**What is expected**
Reproduce only this span: the line containing "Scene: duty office", the line containing "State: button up", and every line between them, all exactly as given.
___ Data ___
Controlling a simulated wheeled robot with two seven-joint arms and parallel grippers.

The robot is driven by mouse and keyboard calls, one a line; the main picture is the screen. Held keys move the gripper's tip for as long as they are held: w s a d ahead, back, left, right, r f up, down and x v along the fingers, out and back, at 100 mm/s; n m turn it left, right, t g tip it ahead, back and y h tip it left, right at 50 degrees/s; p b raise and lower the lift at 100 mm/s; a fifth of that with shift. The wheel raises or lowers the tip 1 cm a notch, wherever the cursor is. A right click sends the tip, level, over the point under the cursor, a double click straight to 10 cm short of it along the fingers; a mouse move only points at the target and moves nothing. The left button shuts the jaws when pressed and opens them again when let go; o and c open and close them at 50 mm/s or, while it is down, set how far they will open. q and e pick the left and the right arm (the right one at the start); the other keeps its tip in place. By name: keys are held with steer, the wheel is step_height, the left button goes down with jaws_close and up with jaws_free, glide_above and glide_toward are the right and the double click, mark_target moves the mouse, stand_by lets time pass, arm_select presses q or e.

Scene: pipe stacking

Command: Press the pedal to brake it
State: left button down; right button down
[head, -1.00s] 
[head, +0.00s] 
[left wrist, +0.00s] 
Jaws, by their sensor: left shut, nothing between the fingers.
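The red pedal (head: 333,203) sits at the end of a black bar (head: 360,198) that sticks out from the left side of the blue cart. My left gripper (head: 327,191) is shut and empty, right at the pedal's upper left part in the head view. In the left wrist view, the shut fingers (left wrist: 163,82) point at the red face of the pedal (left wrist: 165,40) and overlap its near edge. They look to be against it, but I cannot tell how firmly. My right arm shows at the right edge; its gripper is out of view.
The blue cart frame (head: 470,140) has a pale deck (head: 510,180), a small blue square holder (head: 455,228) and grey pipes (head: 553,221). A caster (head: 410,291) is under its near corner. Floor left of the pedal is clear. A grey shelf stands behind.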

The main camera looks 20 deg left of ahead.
___
___ Data ___
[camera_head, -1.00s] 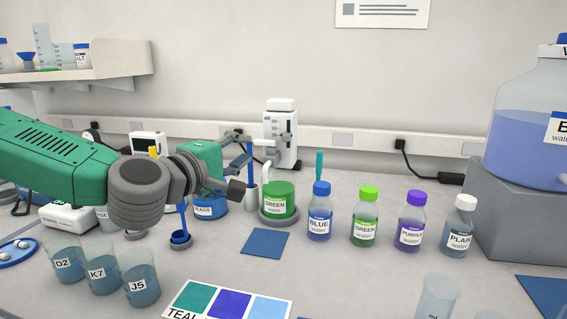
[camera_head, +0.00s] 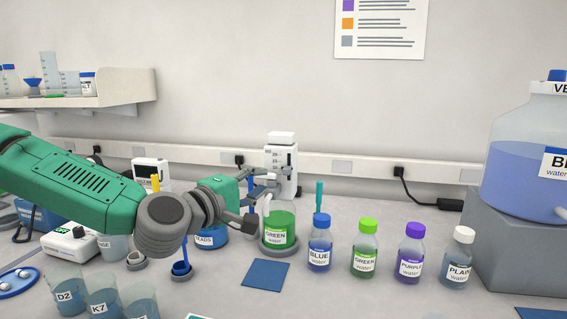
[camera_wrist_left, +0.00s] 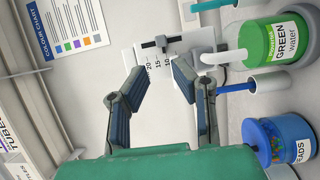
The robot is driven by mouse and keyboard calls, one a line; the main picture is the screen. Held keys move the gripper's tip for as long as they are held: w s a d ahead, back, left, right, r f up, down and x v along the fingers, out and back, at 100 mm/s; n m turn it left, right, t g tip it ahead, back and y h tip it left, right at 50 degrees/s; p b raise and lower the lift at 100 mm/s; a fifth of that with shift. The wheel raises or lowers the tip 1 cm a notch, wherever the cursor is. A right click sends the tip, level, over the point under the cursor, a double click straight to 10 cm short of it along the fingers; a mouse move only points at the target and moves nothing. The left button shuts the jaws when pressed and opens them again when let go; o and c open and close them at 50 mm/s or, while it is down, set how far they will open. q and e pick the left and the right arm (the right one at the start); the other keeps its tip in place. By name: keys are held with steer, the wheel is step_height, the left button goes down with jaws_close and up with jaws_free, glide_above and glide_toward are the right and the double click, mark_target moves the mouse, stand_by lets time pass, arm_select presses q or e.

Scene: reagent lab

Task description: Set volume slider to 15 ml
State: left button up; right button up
___
___ Data ___
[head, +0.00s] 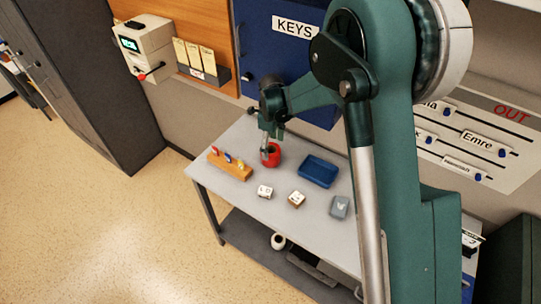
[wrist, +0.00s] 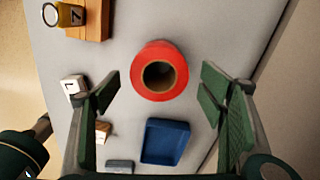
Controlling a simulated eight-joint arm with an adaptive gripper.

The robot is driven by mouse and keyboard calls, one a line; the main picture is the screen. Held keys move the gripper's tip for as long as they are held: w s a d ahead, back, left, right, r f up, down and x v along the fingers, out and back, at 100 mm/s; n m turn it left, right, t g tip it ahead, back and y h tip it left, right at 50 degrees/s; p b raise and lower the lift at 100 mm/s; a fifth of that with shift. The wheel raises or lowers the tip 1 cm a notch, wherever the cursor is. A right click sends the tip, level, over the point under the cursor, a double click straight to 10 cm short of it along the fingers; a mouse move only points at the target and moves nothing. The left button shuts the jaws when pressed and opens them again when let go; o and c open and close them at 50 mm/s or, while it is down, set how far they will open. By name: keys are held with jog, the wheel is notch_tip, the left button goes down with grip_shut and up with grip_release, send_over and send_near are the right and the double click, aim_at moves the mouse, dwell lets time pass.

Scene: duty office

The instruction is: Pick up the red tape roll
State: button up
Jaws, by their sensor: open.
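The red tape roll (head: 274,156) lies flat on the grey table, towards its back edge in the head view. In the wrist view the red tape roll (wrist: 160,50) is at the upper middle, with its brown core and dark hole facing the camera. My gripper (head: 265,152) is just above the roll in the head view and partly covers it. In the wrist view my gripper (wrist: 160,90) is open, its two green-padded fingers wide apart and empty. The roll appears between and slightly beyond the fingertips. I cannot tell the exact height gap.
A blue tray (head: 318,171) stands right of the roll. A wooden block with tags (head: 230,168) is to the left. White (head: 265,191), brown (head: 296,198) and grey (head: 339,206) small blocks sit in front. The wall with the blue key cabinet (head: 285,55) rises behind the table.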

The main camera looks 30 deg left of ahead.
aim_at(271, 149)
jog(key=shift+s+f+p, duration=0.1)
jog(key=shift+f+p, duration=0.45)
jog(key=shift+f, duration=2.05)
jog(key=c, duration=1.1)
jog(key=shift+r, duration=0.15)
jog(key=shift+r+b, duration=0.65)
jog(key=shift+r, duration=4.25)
___
**Written solution**
Scene: duty office

The instruction is: Pick up the red tape roll
State: button up

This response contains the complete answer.